The directory saxpy contains the C program saxpy.c that performs a single precision vector addition (y = a*x + y). It can be compiled with standard C compiler or PGI pgcc compiler with accelerator directives.

pgcc saxpy.c -o saxpy-cpu.x
pgcc saxpy.c -acc -Minfo=accel -o saxpy-gpu.x

Compile and run the codes for CPU and GPU.

Jacobi solver of 2D Laplace equation, OpenACC sample

See subdirectory laplace-2d, which contains C and Fortran versions of a Jacobi solver for 2D Laplace equation including OpenMP and OpenACC versions.

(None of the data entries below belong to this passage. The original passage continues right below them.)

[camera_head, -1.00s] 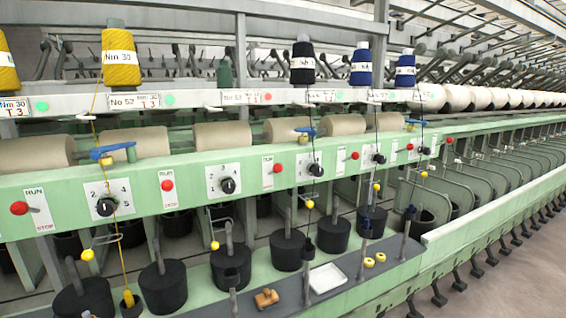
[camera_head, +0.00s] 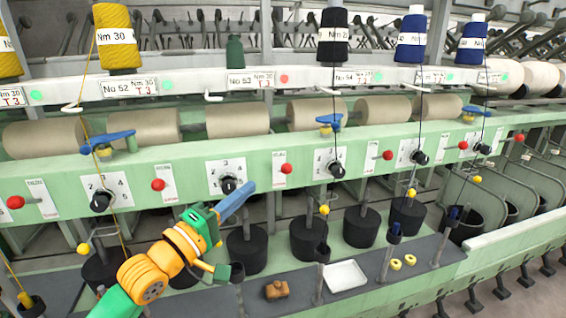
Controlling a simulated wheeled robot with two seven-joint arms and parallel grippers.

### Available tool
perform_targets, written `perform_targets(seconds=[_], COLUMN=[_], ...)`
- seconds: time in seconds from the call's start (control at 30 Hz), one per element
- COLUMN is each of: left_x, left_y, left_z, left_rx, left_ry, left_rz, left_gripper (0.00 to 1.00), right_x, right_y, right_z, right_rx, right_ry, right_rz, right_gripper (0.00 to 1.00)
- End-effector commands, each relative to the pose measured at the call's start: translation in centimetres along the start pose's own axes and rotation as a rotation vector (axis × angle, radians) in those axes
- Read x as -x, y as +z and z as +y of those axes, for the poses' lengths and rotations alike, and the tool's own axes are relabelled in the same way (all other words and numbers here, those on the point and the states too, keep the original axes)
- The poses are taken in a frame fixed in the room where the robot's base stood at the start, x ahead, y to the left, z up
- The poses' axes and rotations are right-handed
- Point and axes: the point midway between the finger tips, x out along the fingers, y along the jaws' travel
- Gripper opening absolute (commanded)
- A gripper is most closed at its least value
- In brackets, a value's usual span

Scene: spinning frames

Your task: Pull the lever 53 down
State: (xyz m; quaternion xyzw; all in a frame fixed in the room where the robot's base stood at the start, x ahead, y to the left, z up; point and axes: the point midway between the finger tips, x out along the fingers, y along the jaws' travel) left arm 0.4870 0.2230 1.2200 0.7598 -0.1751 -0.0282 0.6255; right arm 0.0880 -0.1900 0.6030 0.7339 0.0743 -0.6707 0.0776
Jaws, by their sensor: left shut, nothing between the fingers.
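The label No 53 (camera_head: 250,80) is on the white rail, with a green bobbin above it. Below it on the green panel are a black dial (camera_head: 228,185) and, to its right, a red-knobbed lever (camera_head: 285,169) on a white plate. This seems to be lever 53; its knob stands near the plate's middle. My left gripper (camera_head: 245,190), with blue fingers on a green and orange wrist, comes in from lower left. Its fingers are shut and empty, pointing up right, just right of the dial and lower left of the red knob, apparently apart from it. My right gripper is out of view.
Another red lever (camera_head: 158,185) stands to the left and one (camera_head: 387,155) to the right. Black pots, upright posts and hanging yarns are below the panel. A white tray (camera_head: 345,275) and a brown piece (camera_head: 277,290) lie on the dark shelf.

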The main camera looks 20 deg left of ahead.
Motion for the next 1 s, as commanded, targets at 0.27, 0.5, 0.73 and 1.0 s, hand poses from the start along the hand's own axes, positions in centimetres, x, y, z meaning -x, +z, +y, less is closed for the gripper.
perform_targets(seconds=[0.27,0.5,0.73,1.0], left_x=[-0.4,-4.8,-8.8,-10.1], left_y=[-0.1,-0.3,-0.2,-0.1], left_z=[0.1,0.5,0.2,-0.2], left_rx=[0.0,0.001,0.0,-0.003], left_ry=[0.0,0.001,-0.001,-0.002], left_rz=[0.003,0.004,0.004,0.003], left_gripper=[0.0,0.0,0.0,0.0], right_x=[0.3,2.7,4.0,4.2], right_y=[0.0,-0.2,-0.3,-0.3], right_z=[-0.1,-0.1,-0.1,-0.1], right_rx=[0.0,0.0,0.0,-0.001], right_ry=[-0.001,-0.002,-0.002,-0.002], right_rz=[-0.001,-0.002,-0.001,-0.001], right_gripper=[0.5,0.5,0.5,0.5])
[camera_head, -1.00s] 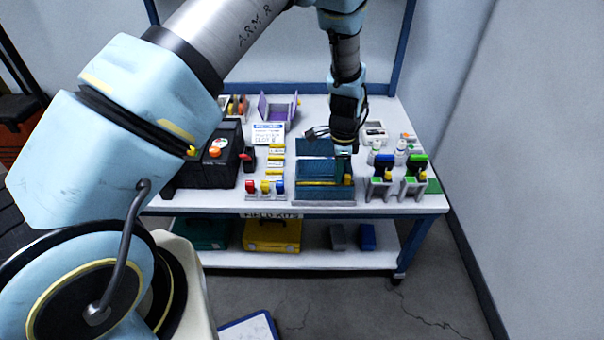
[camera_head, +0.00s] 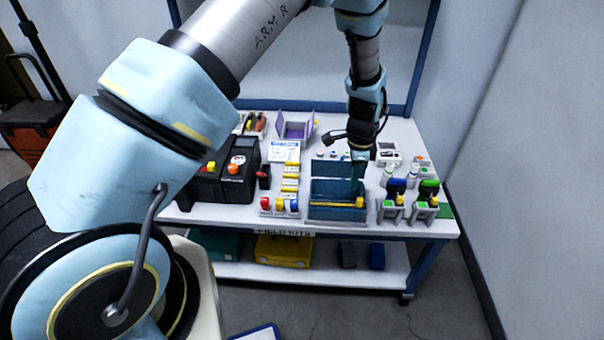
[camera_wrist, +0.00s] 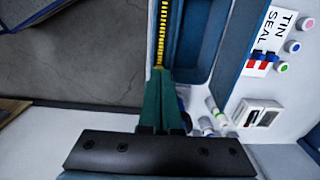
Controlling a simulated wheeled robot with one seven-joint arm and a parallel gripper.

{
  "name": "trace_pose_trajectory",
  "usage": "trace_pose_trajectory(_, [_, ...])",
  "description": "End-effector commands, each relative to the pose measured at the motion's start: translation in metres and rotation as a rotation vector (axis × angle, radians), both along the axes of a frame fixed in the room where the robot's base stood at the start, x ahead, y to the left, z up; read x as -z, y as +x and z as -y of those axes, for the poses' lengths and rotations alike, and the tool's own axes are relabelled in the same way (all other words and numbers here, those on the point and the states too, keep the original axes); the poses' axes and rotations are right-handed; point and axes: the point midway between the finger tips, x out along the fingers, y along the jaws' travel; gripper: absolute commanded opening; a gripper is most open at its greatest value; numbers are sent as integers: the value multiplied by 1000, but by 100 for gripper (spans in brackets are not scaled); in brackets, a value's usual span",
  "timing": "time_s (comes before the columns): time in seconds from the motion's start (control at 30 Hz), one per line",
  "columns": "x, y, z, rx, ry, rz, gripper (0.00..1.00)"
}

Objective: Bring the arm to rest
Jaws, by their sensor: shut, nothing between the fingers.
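My gripper (camera_head: 357,172) hangs from my arm over the right part of an open blue case (camera_head: 322,211) on the bench. Its dark green fingers are closed together and hold nothing. In the wrist view the shut fingers (camera_wrist: 163,105) point at the case edge, beside a yellow strip (camera_wrist: 162,35). The case's blue inside (camera_wrist: 208,40) shows to the right of them. I cannot tell whether the fingertips are inside the case or just above it.
A black box (camera_head: 222,180) with coloured knobs stands left of the case. Small stands with green and blue tops (camera_head: 425,205) are close on the right. A purple open box (camera_head: 296,127) and a white meter (camera_head: 387,152) sit behind. The right wall is near.

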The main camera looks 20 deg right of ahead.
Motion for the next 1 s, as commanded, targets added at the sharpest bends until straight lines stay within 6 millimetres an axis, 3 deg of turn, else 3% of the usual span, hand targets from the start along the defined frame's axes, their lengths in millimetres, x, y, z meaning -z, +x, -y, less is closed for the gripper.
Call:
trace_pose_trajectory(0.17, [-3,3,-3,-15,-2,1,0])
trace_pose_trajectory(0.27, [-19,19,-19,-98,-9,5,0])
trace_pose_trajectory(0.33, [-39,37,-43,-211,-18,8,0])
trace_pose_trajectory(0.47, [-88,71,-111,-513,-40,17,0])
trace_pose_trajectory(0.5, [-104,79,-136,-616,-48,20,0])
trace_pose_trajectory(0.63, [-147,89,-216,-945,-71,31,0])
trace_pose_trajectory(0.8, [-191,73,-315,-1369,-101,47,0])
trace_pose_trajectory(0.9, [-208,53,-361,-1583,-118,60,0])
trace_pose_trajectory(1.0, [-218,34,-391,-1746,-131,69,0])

Compile the serial CPU code, the OpenMP parallelized CPU code, and the OpenACC GPU accelerated version of the code:

# Serial Fortran code
pgf90 jacobi.f90 -fast -o jacobi-pgf90.x

# Serial C code
pgcc jacobi.c -fast -o jacobi-pgcc.x

# OpenMP parallel Fortran code
pgf90 jacobi-omp.f90 -fast -mp -Minfo=mp -o jacobi-pgf90-omp.x

# OpenMP parallel C code
pgcc jacobi-omp.c -fast -mp -Minfo=mp -o jacobi-pgcc-omp.x

# OpenACC Fortran version
pgf90 jacobi-acc.f90 -acc -Minfo=accel -o jacobi-pgf90-acc.x

# OpenACC C version
pgcc jacobi-acc.c -acc -Minfo=accel -o jacobi-pgcc-acc.x

Now benchmark the different versions. In order to use multiple cores with OpenACC, you need to set the corresponding environment variable:

# Example: Use 10 CPU cores with OpenMP Fortran version
export OMP_NUM_THREADS=10
./jacobi-pgf90-omp.x

In order to compute on the GPU code, just run the GPU executable:

# Example: Use GPU with OpenACC C version
./jacobi-pgcc-acc.x

Compare the timings. How much faster is a single V100 GPU than 10 CPU cores?